Exercise goal » Begin at the top of the entries below and write out every line through the one containing "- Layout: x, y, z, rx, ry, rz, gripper", excluding pictures.

Data records »

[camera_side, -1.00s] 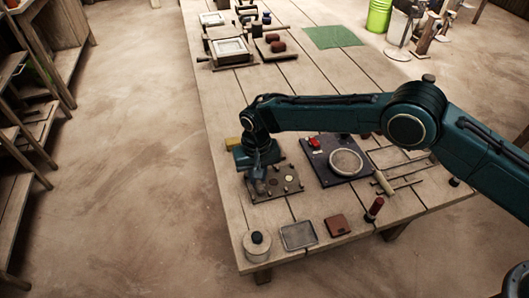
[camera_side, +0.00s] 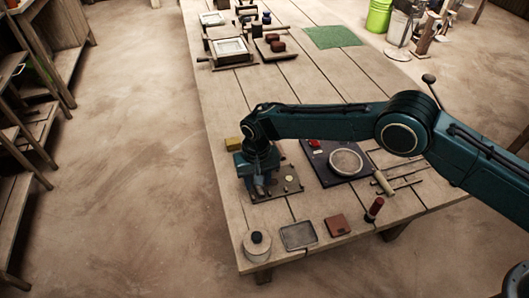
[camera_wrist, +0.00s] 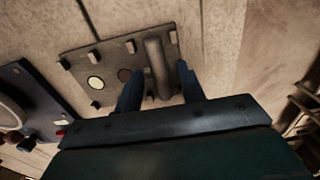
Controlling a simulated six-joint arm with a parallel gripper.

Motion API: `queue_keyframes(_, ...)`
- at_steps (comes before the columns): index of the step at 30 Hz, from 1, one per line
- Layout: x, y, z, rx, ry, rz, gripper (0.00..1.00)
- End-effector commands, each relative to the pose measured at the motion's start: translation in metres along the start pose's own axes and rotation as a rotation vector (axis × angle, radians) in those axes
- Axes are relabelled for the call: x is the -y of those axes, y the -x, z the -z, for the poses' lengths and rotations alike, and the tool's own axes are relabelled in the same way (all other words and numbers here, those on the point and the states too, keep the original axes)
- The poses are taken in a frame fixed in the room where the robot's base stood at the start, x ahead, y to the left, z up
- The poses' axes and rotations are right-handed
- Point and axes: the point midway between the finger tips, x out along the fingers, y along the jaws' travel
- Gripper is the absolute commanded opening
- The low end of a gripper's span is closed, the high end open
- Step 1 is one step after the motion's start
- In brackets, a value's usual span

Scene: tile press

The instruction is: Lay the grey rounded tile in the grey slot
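The grey rounded tile (camera_wrist: 157,67) shows in the wrist view as a long bar with rounded ends, at the right part of the dark plate (camera_wrist: 84,56). My gripper (camera_wrist: 160,72) is low over the plate, with one blue finger on each side of the tile. A narrow gap shows between the tile and each fingertip, so the fingers look open. The grey slot itself cannot be made out; the tile and fingers cover that part. In the side view my gripper (camera_side: 261,190) is over the left part of the plate (camera_side: 288,191).
A dark board with a round dish (camera_side: 346,162) lies right. A tray (camera_side: 298,236), a reddish block (camera_side: 338,225) and a round pot (camera_side: 257,243) stand in front.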

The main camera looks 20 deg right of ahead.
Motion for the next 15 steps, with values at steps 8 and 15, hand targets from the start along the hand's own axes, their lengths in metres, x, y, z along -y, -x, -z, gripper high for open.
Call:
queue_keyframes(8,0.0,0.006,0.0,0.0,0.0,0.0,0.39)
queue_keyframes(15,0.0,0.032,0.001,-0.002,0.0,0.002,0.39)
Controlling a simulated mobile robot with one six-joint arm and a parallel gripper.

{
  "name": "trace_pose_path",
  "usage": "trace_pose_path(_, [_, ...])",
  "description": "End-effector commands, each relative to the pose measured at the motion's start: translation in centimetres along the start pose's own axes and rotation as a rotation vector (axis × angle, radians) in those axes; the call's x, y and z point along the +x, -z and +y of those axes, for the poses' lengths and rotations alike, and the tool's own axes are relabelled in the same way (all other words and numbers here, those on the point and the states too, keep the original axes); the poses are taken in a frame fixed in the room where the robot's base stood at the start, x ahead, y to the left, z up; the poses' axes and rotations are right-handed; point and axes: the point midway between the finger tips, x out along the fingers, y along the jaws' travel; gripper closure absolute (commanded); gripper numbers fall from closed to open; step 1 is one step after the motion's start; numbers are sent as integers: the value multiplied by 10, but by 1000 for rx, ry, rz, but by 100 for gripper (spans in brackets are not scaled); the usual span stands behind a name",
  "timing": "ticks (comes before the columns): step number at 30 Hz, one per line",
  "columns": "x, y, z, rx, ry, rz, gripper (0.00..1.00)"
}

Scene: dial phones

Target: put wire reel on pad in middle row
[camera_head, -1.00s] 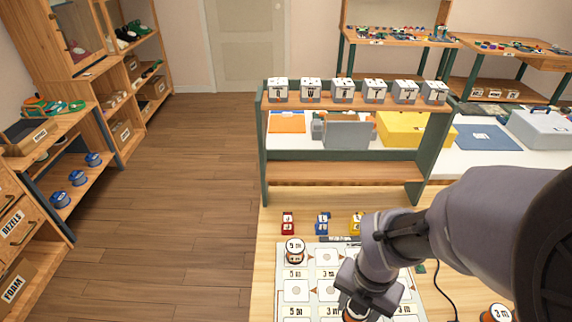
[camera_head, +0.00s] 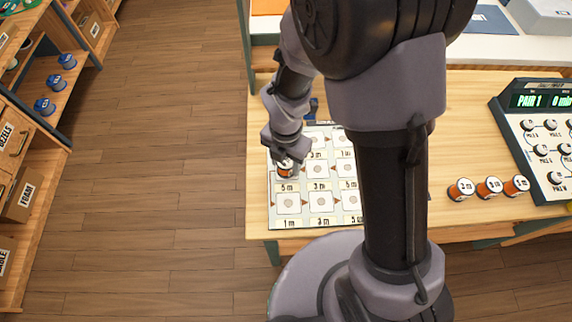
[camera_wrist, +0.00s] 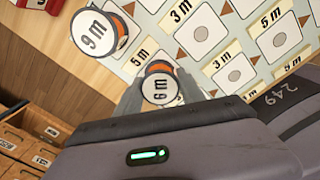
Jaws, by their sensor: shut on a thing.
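My gripper (camera_head: 284,157) is shut on an orange-and-black wire reel (camera_head: 285,170) with a white top. In the wrist view the held reel (camera_wrist: 161,87) sits between the two grey fingers, its rotated label hard to read for certain. It is at the left pad of the middle row of the white pad sheet (camera_head: 290,222); I cannot tell whether it touches the pad. A second reel (camera_wrist: 98,32) stands at the sheet's corner in the wrist view, beyond the held reel. My arm hides part of the sheet.
Several orange reels (camera_head: 490,187) stand on the table's right side beside a dark console (camera_head: 535,140) reading PAIR 1. Bare pads such as one in the middle column (camera_head: 318,170) are free. Open floor is to the left.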

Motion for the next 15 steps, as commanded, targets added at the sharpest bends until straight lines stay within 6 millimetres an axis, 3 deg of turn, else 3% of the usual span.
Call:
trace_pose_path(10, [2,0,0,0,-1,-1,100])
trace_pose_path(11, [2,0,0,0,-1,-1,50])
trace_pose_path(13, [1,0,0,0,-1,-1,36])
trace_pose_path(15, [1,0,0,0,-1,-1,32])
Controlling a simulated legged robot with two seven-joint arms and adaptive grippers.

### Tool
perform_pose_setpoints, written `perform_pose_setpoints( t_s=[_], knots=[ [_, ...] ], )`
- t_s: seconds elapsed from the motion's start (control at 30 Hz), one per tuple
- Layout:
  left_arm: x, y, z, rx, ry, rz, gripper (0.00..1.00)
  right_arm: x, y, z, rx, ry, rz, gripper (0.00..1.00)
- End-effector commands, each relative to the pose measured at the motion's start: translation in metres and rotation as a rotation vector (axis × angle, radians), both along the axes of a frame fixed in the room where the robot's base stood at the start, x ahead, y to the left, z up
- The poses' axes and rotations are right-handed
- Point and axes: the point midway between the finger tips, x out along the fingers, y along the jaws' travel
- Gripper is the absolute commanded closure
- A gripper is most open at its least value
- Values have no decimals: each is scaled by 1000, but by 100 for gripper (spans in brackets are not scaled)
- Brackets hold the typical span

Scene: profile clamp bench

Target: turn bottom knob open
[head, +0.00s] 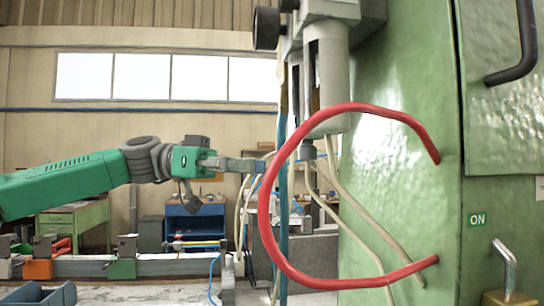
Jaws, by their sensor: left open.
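Two dark knobs show at the top centre on a grey machine head (325,10). The lower, larger one (267,28) is a black cylinder facing left; the upper one (289,4) is cut by the top edge. I cannot tell for sure which is the bottom knob, or its turn position. My left gripper (228,182) is open and empty, with one finger pointing right and the other hanging down. It is well below and left of the black knobs, apart from them. Its longer finger ends near the hoses under the machine head. My right gripper is not in view.
A large red hose loop (268,225) curves out from the green cabinet (400,200), right of my left gripper. Pale hoses hang behind it. A metal lever (507,262) stands at lower right. A bench rail with clamps (160,265) runs below my arm.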

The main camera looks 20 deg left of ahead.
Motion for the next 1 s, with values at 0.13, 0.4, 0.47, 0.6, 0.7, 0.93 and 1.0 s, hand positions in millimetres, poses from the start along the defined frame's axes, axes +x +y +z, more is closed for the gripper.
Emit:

Answer »
[camera_side, -1.00s] 
[camera_side, +0.00s] 
[camera_wrist, +0.00s] 
Controlling a simulated six-joint arm with a parallel gripper.

Motion API: `queue_keyframes(_, ...)`
- at_steps (comes before the columns): index of the step at 30 Hz, from 1, one per line
- Layout: x, y, z, rx, ry, rz, gripper (0.00..1.00)

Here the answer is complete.